L’ouvrage se présente un peu comme une série de nouvelles, liées par les personnages, Charlotte et Vinh : au hasard des missions, qui mènent les deux héros de la Provence jusqu’aux tréfonds de l’Asie (et d’eux-mêmes) en passant par les Balkans, on découvre un monde autre, une anticipation où la psychologie a peu à peu débouché sur des capacités paranormales (prescience, perception améliorée, etc.) via une mystérieuse «méthode Karenberg» que les lecteurs du nouvel opus des Kloetzer – Anamnèse de Lady Star – retrouveront. Un monde où justement, l’humanité, les institutions, le monde, disparaissent peu à peu, se floutent au profit de la seule entreprise CLEER, version totalitaire de la grande entreprise. Charlotte et Vinh en oublient leur vie, leurs amis et peut-être même leur âme : CLEER suppose une dévotion absolue au service d’un projet qui, clairement, entend transcender l’humain. A coups de technologie, d’informatique, de génétique, de drogues pour transformer et améliorer la perception, Charlotte et Vinh évoluent, se détachent peu à peu du commun des mortels pour devenir de parfaits serviteurs de CLEER et – significativement - accéder au sommet du building et de la hiérarchie, dans ces bureaux qui semblent posés sur le monde.

Une déclinaison capitaliste du projet, totalitaire, de l’homme nouveau et du surhomme, avec le numérique comme nouvelle police de la pensée. Et tout cela au service d’une multinationale dont on ne sait jamais trop ce qu’elle fait, ce qu’elle produit : au hasard des missions à travers le monde, on croise des productions étranges, des besoins singuliers, on imagine des départements recherche et développement qui jouent allègrement avec la notion d’éthique… CLEER, c’est l’image fantasmée de la multinationale sans âme, la version moderne du pacte faustien pour des cadres qui ne cherchent leur épanouissement que dans leur travail et la reconnaissance de la firme. Une déshumanisation joyeuse pour cadres sup…

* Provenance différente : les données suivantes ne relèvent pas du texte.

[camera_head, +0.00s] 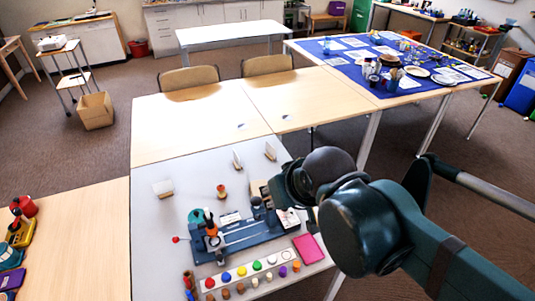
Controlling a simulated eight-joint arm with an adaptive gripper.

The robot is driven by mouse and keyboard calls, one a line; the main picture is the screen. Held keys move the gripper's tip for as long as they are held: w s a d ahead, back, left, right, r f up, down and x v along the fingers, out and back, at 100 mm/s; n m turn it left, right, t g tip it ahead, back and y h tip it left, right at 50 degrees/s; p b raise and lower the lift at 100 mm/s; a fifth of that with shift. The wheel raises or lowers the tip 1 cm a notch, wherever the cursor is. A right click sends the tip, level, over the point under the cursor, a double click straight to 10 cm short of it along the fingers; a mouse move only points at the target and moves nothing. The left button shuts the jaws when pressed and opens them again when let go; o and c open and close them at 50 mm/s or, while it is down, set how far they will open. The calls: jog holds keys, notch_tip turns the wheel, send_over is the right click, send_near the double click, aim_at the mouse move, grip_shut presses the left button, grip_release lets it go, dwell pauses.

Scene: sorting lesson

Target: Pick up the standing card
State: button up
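Small pale cards stand on the grey table (185,247). One card (237,160) stands near the back edge, another card (270,151) stands to its right, and a wider card (163,188) stands at the left. My arm reaches in from the right, and my gripper (264,204) is low over the table's right part, nearer the camera than the two back cards. It is dark and small here, and its fingers cannot be told apart from the things around it. A beige block-like thing (258,188) shows beside it, partly hidden.
A blue device with a rail (240,236) lies in front of my gripper, with a pink pad (308,249) to its right. A white strip with several coloured pieces (262,275) is at the front. A small red-and-tan piece (221,191) stands mid-table.

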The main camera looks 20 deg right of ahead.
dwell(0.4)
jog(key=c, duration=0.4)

Avec ce récit d’anticipation bluffant de maîtrise, L.L. Kloetzer (Laura et Laurent en fait) offrent au lecteur, fasciné, une SF singulière, qui délaisse l’espace, les extra-terrestres ou les dimensions parallèles pour explorer un univers étonnant, l’entreprise, la firme multinationale, et ses multiples filiales, labos, projets, avec, telle une araignée au cœur de la toile, les ressources humaines et la «Cohésion interne». Elle a sa propre culture, ses propres moyens, c’est un monde en soi, dont chaque employé est connu, évalué, étiqueté : le virtuel dédouble le réel, et dans l’espace numérique, il n’est nulle intimité qui ne tienne, face aux regards de la cohésion interne.

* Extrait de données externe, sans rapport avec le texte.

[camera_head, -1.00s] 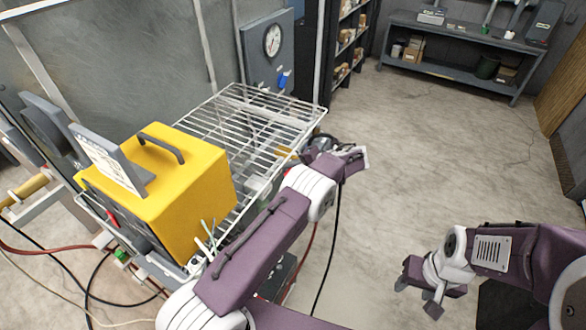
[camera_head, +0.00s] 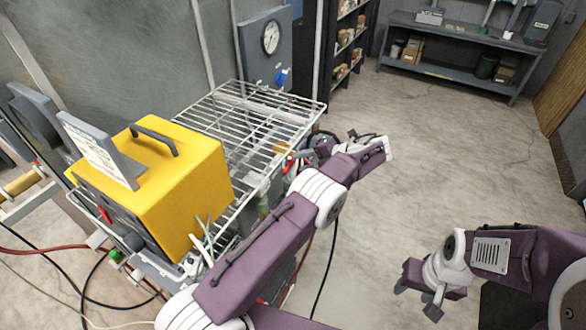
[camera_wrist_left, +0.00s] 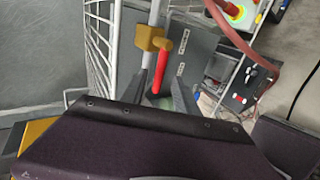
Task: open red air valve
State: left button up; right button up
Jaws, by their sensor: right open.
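The red valve handle (camera_wrist_left: 162,68) stands out in the left wrist view, near a brass-coloured block (camera_wrist_left: 150,38) on a light pipe. My left gripper (camera_wrist_left: 163,92) has its grey fingers on either side of the handle's lower part. I cannot tell whether they touch it. In the head view a small red piece (camera_head: 290,164) shows at the rack's right edge, beside my left gripper (camera_head: 303,160), which my own arm partly hides. My right gripper (camera_head: 419,296) is open and empty above the floor at lower right.
A wire rack (camera_head: 250,105) carries a yellow case (camera_head: 165,190). A grey panel with a gauge (camera_head: 271,38) and a blue valve (camera_head: 281,76) stands behind. Hoses and cables lie around the rack's base. The floor at right is clear up to a workbench (camera_head: 460,45).

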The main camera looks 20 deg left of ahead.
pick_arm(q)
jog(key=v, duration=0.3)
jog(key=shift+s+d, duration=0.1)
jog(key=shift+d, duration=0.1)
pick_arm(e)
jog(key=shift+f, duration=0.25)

Le lecteur, projeté dans cet univers d’anticipation, discrètement futuriste, peut avoir dans un premier temps l’impression de se sentir à l’aise : la Défense, un building, le service RH… rien de bien futuriste au départ. Mais par touches légères, les Kloetzer nous introduisent dans un monde différent, plus technologique, plus connecté, plus mondialisé, un monde pour lequel on manque de références, et où il faut, par des déductions, comprendre la situation. Comme les héros, on découvre les situations par bribes, on se fait une opinion, on recoupe les informations et l'on prend peu à peu la mesure de ce totalitarisme soft. La lecture devient enquête, rapport, évaluation, et incite le lecteur à s’insérer, voire à s’impliquer en faisant un effort de synthèse à son tour.

Il y a là un effet de réel, qui donne à ce roman une densité particulière, très séduisante. Une vraie anticipation française, et un roman qui révélait un couple d’auteurs bourré de talent. La réédition en poche permet une redécouverte bienvenue.